I'm celebrating with a glass of Riesling right now. Why the celebration? Well, there's lots to celebrate: the beautiful weather in NYC, my company getting funded, the fact that this blog blew past it's previous record of visitors in one day today (currently at 1,565 and counting), but this is not what I'm celebrating.

I succeeded in making a substitute for Foie Gras that could pass for the real thing. This was my first attempt and I expected it to go horribly wrong, so I didn't actually write down a recipe, but I'm so excited that it worked that I just had to post.

Foie Gras literally means "fat liver" as is made by force feeding ducks. I'll omit the gory details of the process, but needless to say, it's pretty inhumane. The liver of these poor ducks end up swelling by up to 10x their normal size making them taste incredible. If you've never had it before it's a little hard to describe, but it's like a more ephemeral version of butter that practically vapourizes on contact with your mouth, exploding into a rich serum of flavour as it rises in temperature.
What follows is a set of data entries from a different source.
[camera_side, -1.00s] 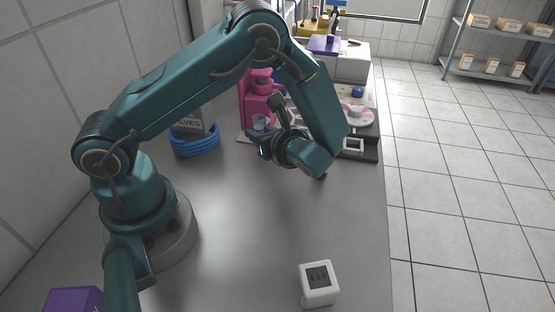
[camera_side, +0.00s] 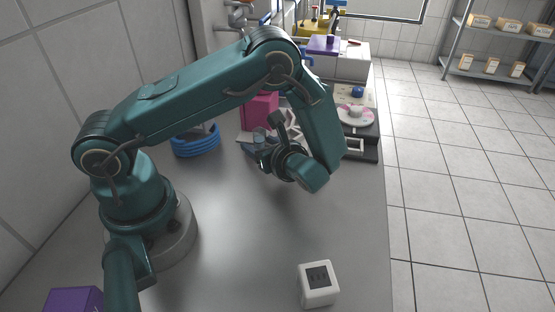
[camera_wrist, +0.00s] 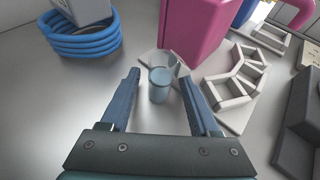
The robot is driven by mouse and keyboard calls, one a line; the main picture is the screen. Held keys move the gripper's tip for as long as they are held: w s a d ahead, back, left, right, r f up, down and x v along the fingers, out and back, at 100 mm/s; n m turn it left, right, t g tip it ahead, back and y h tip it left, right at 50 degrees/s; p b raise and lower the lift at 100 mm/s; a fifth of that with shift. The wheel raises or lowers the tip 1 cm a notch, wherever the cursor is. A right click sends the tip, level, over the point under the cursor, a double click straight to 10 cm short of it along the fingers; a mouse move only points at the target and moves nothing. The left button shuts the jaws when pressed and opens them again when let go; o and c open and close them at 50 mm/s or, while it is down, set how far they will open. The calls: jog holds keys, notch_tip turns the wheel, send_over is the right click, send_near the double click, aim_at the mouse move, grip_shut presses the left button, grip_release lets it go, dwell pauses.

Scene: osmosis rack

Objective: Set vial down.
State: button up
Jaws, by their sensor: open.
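The vial is a small clear cylinder with pale blue contents. In the wrist view the vial (camera_wrist: 159,88) is upright between the two blue fingers of my gripper (camera_wrist: 159,74). The fingers are spread, with a visible gap on each side of the vial. Its base appears to be at the grey bench top, by the edge of a light plate; exact contact is hard to tell. In the side view the vial (camera_side: 260,134) shows just behind my gripper (camera_side: 262,156), whose fingers are partly hidden by my wrist.
A pink block (camera_wrist: 190,30) stands close behind the vial. A pale open-framed rack (camera_wrist: 236,80) is to its right, and a blue coiled hose (camera_wrist: 85,42) to the left. A white cube device (camera_side: 318,284) sits near the front. The middle bench is clear.

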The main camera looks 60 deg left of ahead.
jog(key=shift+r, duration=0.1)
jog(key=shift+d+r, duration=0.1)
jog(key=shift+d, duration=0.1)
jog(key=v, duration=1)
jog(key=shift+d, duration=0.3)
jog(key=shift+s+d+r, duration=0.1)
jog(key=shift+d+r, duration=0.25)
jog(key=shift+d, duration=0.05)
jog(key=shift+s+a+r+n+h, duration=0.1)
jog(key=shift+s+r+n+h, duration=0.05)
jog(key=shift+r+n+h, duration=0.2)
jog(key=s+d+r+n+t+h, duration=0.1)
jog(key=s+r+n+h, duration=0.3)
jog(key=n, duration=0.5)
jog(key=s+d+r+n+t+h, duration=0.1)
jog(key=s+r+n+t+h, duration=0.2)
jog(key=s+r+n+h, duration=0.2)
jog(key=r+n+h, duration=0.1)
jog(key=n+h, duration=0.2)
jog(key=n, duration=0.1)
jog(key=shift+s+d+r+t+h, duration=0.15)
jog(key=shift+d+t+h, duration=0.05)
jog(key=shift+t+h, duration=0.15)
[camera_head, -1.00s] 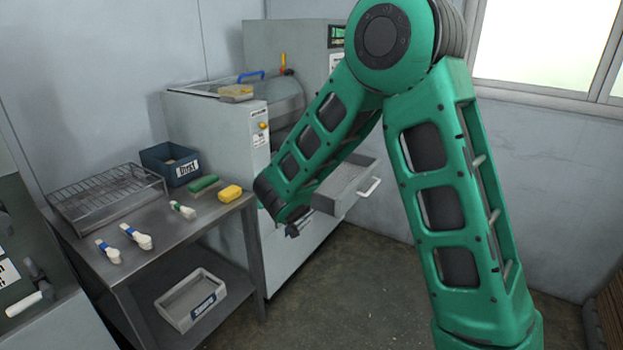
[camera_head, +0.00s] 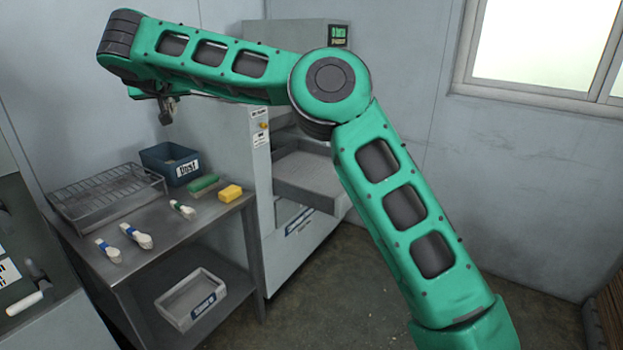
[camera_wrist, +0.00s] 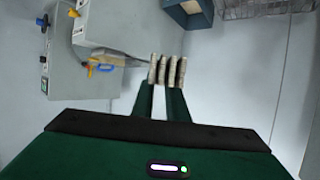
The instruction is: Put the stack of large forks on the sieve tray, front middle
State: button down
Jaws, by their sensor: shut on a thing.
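My gripper (camera_head: 167,112) hangs fingers-down in the air above and behind the blue box, at upper left in the head view. In the wrist view its fingers (camera_wrist: 167,75) are close together and shut on a thin bundle of pale strips, taken as the stack of large forks (camera_wrist: 167,70). Only a small end of the bundle shows, so its tines cannot be made out. A wire-mesh tray (camera_head: 68,213), which looks like the sieve tray, lies at the left back of the steel table. Its mesh looks empty. Its edge also shows at the top of the wrist view (camera_wrist: 250,9).
The blue box (camera_head: 160,163) stands between tray and machine. Banded cutlery stacks (camera_head: 140,236), a green block (camera_head: 204,184) and a yellow sponge (camera_head: 231,193) lie on the table. A grey bin (camera_head: 190,300) sits on the lower shelf. The machine's drawer (camera_head: 305,180) sticks out.

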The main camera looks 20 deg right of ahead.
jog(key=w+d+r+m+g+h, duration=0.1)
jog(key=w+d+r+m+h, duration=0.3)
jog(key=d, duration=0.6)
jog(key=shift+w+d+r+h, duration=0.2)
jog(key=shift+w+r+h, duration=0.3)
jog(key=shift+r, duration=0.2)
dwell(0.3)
Due to the cruelty involved in its production, it's been banned in many places around the world. I'm a bit like a crack-addict in the sense that I know it's wrong, but I just can't help ordering it when I see it on a menu (I know, I'm a terrible person), coming up with excuses like "the duck has already been killed anyway" and "it won't be long before they ban it here, so I should enjoy it while I still can". But in my heart I know it's wrong and that I'm probably going to hell over an hors d'oeuvre.

The idea came to me the other day when I was roasting a duck. With the exception of foie gras, I really dislike liver. Whole ducks of course come with a liver, and I always feel bad about throwing it out, you're also left with an enormous amount of rendered duck fat. It occurred to me, that all foie gras is, is liver from a really obese duck. This got me wondering if it would be possible to infuse a regular liver with fat to make it taste more like foie gras.

Certain that I wasn't the first person to think of this, I went on the Internet looking for a recipe. What I found was a bunch of pâtés with butter mixed into it. I'm sure they're tasty, but most of the recipes admited that it wasn't the same. They generally looked brown and slightly mealy like a regular pâté which is a far cry from the smooth glistening dusty pink terrines that one would visualize when they think "foie gras".

It was light biege on the outside, and a dusty pink on the inside. The terrine glistened and had none of the chalkiness or bloody taste that pâtés do. Most importantly, it mimicked the melty thing almost perfectly.

It's still horribly unhealthy and vegetarians might still consider it "inhumane", but as a meat eater I feel better about not wasting a perfectly good liver that was spared the fate of growing up in a foie gras farm.

I'm sure I'm not the first, and won't be the last to figure this out, but I still felt a bit like Indiana Jones having just discovered the Holy Grail. I could tell you how I did it, but that would spoil some of the fun of figuring it out for yourself;-P.